The above were basically the reasons I bought it, rather than the touch interface, although I now see that it's really a good thing. It just makes navigating, selecting items from menus, and such a whole lot less clunky. I imagine it's a lot better for highlighting/selecting words as well. Although this does bring me to my main problem here: The highlighting/notes and dictionary functions are only available on books you purchase from the store. I don't know if it's a current software oversite, a method of DRM, or something else, but it's kind of a pain. Well, not that specifically but the same goes for syncing between different devices. IE, books between my E-Reader and my Kobo App on my phone will be synced, and progress, notes or whatever sync as well. BUT only on books bought from the Kobo store. Other books have to be manually loaded on each and devices won't keep track of progress on other devices. A bit of a disappointment, but syncing seems to work that way for all the major players, and not all of them even allow you to sideload without having to go through a third party converter first, so I'm happy I don't have to do that. As for the selection issue brought up earlier, apparently Kobo has a far larger selection...in Canada. Deals have to be made regionally, Kobo is a Canadian company and has a much better relationship with the Canadian publishers (you know, distribution agreements and such) or Canadian branches of international publishers. That and it supports a wider selection of formats out of the box without having to convert. Yet, I'd be surprised if there was anything mainstream that you couldn't get on Amazon.ca or if you can't just buy ebooks from Amazon.com. Plus, if the thing's been released digitally, I'm sure we could all figure out how to get it regardless of restrictions.

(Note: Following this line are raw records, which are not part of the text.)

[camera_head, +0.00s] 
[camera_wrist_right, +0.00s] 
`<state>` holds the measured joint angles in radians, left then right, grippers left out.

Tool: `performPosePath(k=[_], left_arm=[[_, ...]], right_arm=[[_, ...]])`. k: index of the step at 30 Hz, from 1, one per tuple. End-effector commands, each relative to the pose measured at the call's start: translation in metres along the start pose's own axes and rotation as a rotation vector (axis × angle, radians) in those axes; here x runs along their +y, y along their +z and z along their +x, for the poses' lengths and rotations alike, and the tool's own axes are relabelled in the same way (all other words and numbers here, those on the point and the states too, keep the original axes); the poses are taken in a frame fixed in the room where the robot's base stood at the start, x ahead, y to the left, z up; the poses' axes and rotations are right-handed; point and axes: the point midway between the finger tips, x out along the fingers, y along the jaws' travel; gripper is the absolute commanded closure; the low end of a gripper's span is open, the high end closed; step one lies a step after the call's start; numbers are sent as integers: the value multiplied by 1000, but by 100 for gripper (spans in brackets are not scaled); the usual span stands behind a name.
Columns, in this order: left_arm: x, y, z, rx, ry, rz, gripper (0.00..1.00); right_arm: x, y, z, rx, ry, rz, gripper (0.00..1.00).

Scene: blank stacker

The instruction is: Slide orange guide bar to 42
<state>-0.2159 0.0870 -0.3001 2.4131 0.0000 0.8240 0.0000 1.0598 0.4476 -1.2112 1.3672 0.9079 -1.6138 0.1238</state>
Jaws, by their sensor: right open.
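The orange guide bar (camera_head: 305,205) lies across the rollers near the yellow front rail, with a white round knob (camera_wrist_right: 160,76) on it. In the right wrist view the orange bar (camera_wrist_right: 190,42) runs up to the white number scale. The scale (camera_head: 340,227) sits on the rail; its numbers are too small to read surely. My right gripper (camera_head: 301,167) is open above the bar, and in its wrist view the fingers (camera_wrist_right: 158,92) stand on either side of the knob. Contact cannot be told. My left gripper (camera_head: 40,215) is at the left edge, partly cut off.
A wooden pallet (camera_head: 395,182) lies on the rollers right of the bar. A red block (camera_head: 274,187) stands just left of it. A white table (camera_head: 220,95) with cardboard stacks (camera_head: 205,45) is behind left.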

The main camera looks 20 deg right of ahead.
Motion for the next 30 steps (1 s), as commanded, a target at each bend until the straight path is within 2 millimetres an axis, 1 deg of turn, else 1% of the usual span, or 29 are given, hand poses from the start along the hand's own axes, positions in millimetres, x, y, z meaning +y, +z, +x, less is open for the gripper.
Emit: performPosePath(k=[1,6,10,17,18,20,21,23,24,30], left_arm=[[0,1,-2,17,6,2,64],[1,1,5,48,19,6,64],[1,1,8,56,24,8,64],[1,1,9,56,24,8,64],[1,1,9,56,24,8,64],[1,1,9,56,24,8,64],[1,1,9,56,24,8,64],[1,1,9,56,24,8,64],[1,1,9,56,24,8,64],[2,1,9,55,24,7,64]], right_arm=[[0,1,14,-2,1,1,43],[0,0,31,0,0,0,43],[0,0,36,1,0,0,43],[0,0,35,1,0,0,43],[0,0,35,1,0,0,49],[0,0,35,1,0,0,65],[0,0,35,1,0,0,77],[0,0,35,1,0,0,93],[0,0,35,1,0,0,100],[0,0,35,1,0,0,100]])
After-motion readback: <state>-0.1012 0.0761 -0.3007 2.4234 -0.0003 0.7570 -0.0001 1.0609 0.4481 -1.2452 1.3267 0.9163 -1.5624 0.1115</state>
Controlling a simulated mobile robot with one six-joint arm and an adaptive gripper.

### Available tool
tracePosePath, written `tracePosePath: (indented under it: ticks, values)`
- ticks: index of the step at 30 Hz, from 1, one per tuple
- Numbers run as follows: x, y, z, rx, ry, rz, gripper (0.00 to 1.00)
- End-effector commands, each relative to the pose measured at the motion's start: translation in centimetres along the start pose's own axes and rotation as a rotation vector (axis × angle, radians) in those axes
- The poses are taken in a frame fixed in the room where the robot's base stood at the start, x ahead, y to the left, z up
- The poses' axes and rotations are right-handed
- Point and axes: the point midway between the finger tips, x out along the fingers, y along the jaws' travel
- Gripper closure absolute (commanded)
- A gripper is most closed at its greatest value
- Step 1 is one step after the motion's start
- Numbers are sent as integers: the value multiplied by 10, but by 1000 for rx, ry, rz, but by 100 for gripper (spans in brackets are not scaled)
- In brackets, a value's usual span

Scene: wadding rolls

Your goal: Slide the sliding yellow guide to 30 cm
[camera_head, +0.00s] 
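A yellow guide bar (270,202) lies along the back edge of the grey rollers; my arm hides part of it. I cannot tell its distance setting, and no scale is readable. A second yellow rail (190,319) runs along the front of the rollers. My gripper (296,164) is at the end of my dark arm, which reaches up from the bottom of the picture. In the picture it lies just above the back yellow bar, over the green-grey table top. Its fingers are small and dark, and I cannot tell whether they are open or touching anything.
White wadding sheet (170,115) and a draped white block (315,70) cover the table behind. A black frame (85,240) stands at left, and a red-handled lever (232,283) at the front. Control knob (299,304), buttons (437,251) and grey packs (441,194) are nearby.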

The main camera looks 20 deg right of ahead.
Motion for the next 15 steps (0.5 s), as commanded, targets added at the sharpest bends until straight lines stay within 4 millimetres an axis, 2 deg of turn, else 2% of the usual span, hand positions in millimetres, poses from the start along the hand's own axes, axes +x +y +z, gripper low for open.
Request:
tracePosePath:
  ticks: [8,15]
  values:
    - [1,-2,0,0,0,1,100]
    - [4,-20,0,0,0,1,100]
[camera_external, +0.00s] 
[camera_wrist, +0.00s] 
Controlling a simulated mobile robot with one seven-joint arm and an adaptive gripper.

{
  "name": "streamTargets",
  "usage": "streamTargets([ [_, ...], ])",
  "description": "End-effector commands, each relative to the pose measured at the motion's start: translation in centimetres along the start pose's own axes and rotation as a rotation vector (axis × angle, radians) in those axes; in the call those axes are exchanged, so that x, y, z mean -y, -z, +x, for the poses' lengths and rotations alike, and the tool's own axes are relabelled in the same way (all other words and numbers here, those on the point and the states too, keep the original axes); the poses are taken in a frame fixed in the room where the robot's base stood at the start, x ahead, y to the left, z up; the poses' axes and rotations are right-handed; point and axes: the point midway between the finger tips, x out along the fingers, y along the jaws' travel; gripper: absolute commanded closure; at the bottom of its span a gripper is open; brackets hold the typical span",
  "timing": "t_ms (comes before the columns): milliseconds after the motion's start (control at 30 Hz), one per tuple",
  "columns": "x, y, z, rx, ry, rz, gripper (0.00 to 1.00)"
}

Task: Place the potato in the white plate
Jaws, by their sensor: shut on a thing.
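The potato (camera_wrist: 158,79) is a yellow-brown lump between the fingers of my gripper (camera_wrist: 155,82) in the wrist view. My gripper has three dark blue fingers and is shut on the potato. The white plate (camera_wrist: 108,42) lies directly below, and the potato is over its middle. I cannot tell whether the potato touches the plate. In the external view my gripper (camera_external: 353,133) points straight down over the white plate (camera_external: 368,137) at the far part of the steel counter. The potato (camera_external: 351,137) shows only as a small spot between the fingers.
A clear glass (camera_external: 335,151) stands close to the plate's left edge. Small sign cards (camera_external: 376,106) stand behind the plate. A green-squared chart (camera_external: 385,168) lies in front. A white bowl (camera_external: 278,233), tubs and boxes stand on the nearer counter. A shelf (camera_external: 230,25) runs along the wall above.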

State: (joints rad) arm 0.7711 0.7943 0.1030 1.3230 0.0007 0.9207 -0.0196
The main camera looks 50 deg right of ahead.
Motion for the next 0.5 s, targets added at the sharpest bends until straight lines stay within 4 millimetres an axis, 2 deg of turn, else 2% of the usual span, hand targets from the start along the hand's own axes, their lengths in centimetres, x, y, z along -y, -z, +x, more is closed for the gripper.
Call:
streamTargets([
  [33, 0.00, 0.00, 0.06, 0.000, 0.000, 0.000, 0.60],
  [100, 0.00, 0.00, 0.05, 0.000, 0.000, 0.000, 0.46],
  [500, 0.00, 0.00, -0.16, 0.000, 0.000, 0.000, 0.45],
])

Overall, it seems pretty sweet. It came with a $10 credit, which I used with an online coupon code to buy the Song of Ice and Fire boxed set (If I'm going to want to sync anything, it'd probably be four big ass books in one). I haven't spent all that much time with it, but I'm impressed with both the technology and the design. I'm just worried that it might be easy to lose your progress and have a hard time finding out where you left off. You can save multiple bookmarks, and the default bookmark updates every time you leave the book (or maybe every page turn), but with the boxed set all the chapters seem to be repeating character names, so it comes down to "Was I on the first Bran or the third Bran?". And it also seems to display the page I'm on out of the chapter or book section page count rather than the total (and Song of Ice and Fire is one big, big file). Also not sure on how it would deal with things like jumping to the appendix and then jumping back (but the touch slider is a great way to jump around a book/chapter).
I'm going to look into work around for some of my problems a bit more as I'd love to be able to sync (I don't imagine it's possible) and make notes in some reference books I may acquire (I figure that's probably possible). Either way, I like it a lot.